→ Problem to work on
Search the data below for "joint"; list each line that holds it.

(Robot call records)
----
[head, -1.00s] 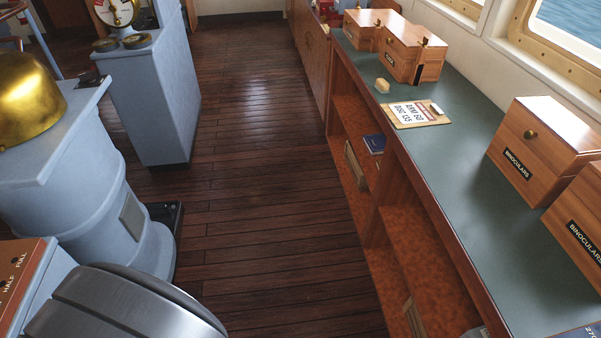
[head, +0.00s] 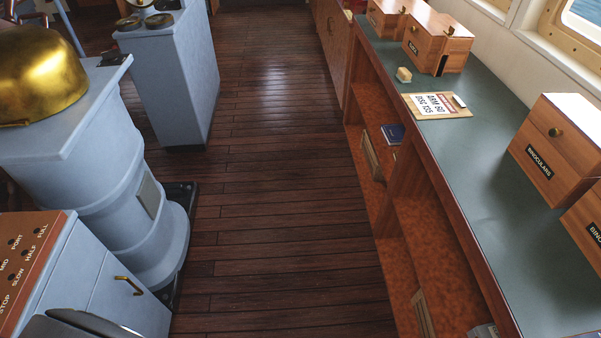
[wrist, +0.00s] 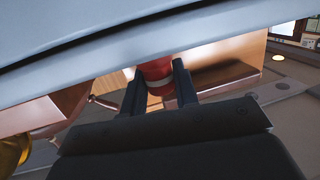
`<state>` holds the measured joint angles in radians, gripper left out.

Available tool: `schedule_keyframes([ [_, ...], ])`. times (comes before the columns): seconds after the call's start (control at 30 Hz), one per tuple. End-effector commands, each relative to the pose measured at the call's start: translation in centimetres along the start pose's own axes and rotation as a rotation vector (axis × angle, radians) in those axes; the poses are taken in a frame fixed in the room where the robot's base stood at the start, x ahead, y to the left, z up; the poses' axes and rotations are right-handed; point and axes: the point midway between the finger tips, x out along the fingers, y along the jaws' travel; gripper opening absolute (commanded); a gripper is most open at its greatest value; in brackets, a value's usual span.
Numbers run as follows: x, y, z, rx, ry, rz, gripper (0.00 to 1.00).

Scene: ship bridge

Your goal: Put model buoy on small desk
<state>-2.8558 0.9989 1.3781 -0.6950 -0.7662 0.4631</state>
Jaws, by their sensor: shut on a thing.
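In the wrist view my gripper (wrist: 158,90) is shut on a red thing with a pale band, which I take to be the model buoy (wrist: 156,70). The buoy sits between the two dark fingers. Its upper part is hidden behind a pale blue-grey surface that crosses the top of the view. Neither gripper nor buoy shows in the head view. I cannot make out a small desk for certain in either view.
A long green-topped counter (head: 478,190) runs along the right, with wooden boxes (head: 556,145), a clipboard (head: 436,105) and shelves below. Grey-blue consoles (head: 110,190) stand at left. The plank floor (head: 280,200) between is clear.

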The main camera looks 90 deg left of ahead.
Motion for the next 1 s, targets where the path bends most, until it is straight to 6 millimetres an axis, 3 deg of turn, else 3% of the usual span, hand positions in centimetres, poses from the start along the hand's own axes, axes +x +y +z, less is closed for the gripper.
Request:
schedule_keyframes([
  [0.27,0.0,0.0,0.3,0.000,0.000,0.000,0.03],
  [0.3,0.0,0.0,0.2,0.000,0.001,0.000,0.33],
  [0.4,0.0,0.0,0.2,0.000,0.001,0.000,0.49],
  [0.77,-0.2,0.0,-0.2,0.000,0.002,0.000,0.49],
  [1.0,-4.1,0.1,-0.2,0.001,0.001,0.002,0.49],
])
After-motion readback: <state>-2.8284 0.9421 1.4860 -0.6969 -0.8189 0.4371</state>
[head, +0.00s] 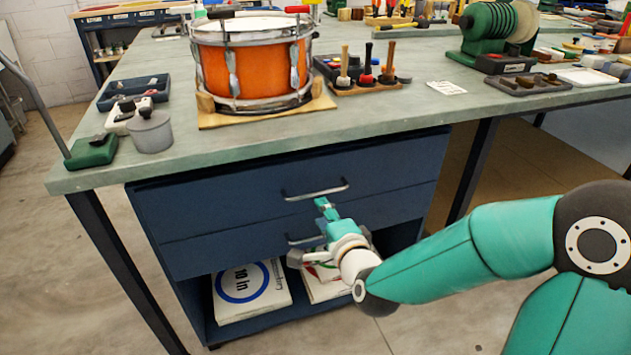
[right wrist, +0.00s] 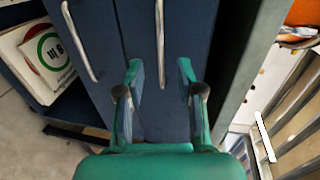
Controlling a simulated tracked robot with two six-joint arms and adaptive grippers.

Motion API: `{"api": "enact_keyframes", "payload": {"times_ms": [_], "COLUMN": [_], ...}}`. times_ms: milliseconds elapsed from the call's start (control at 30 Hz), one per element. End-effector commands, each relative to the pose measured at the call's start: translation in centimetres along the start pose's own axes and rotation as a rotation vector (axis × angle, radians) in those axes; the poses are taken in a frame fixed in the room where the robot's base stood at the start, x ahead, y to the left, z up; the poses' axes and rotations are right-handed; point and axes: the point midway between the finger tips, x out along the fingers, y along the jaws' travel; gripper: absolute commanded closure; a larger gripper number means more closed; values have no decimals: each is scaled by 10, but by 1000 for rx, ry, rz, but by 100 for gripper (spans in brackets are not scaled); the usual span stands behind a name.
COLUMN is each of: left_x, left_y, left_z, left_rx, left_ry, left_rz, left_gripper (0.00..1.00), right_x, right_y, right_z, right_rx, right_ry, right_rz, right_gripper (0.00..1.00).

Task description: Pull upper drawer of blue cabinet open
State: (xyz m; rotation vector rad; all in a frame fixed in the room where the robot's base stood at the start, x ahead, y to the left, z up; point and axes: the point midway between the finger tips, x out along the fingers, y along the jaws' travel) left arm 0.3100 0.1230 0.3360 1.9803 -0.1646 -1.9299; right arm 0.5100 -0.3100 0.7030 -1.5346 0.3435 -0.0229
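The blue cabinet (head: 215,296) stands under the bench. Its upper drawer (head: 225,205) looks shut and has a silver bar handle (head: 316,190). My right gripper (head: 322,206) is in front of the drawer, close to this handle. In the right wrist view my right gripper (right wrist: 161,70) is open, with a finger on each side of the upper handle (right wrist: 160,40) in the picture. I cannot tell whether it touches the handle. The lower drawer (head: 210,249) also looks shut; its handle (head: 302,239) is partly hidden by my gripper. My left gripper is not in view.
An open shelf below the drawers holds white drumhead packages (head: 253,290). The bench top (head: 290,135) overhangs the cabinet and carries an orange snare drum (head: 255,65), a grey pot (head: 151,132) and tools. Dark bench legs (head: 473,165) flank the cabinet. The floor in front is clear.

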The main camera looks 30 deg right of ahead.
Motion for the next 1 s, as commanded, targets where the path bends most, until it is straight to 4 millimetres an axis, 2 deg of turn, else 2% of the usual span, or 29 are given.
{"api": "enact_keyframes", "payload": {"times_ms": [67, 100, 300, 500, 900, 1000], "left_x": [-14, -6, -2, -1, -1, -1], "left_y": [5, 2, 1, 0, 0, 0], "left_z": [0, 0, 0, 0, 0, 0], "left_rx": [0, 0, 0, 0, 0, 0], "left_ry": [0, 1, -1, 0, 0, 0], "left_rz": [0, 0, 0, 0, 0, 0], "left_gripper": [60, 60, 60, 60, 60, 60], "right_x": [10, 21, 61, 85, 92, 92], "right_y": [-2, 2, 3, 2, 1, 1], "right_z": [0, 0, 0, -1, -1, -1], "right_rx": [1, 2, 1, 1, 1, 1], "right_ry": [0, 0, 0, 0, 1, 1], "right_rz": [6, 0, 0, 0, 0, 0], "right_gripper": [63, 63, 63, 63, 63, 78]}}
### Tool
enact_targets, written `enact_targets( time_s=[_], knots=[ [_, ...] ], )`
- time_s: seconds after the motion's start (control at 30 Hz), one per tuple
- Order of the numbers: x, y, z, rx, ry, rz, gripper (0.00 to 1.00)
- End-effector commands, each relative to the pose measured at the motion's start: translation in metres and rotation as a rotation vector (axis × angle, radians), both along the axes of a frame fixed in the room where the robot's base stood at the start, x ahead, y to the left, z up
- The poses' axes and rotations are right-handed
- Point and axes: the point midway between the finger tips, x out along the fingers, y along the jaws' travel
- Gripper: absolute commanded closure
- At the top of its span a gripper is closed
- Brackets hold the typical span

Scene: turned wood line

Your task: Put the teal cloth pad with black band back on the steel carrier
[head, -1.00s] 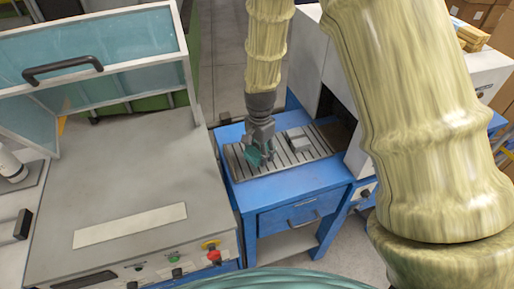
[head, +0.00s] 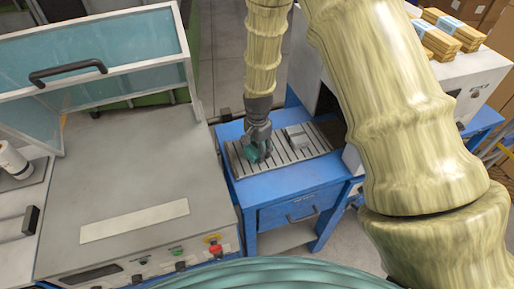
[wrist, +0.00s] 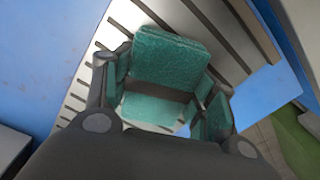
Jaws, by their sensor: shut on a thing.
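The teal cloth pad (head: 251,155) is in my gripper (head: 258,156), low over the slatted metal plate on the blue bench. In the wrist view the pad (wrist: 170,58) shows two teal faces with a dark band (wrist: 160,92) across them. The fingers stand on either side, and my gripper (wrist: 166,90) is shut on it. Whether the pad touches the plate I cannot tell. A small grey metal block (head: 298,138), possibly the steel carrier, sits on the plate to the right of my gripper, apart from it.
The slatted plate (head: 284,155) lies on the blue bench (head: 290,184). A white machine housing stands to the right, with wooden pieces (head: 440,35) on top. A grey worktop (head: 140,165) with a raised teal-glazed guard (head: 100,55) is at left.

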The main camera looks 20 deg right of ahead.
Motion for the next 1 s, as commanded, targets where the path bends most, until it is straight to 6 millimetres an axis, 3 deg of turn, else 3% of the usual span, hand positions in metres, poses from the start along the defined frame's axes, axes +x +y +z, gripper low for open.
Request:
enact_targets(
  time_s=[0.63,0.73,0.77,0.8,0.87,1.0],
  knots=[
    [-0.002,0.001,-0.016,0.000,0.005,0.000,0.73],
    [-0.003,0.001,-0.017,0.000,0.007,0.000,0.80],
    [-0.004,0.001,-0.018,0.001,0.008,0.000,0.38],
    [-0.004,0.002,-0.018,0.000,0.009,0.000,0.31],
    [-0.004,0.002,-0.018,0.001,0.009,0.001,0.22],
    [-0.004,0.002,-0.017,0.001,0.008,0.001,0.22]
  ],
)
----
→ Solution to the exercise
`<state>` holds the measured joint angles in radians, gripper left out.
Controlling a simulated tracked robot with two six-joint arms and adaptive grippers.

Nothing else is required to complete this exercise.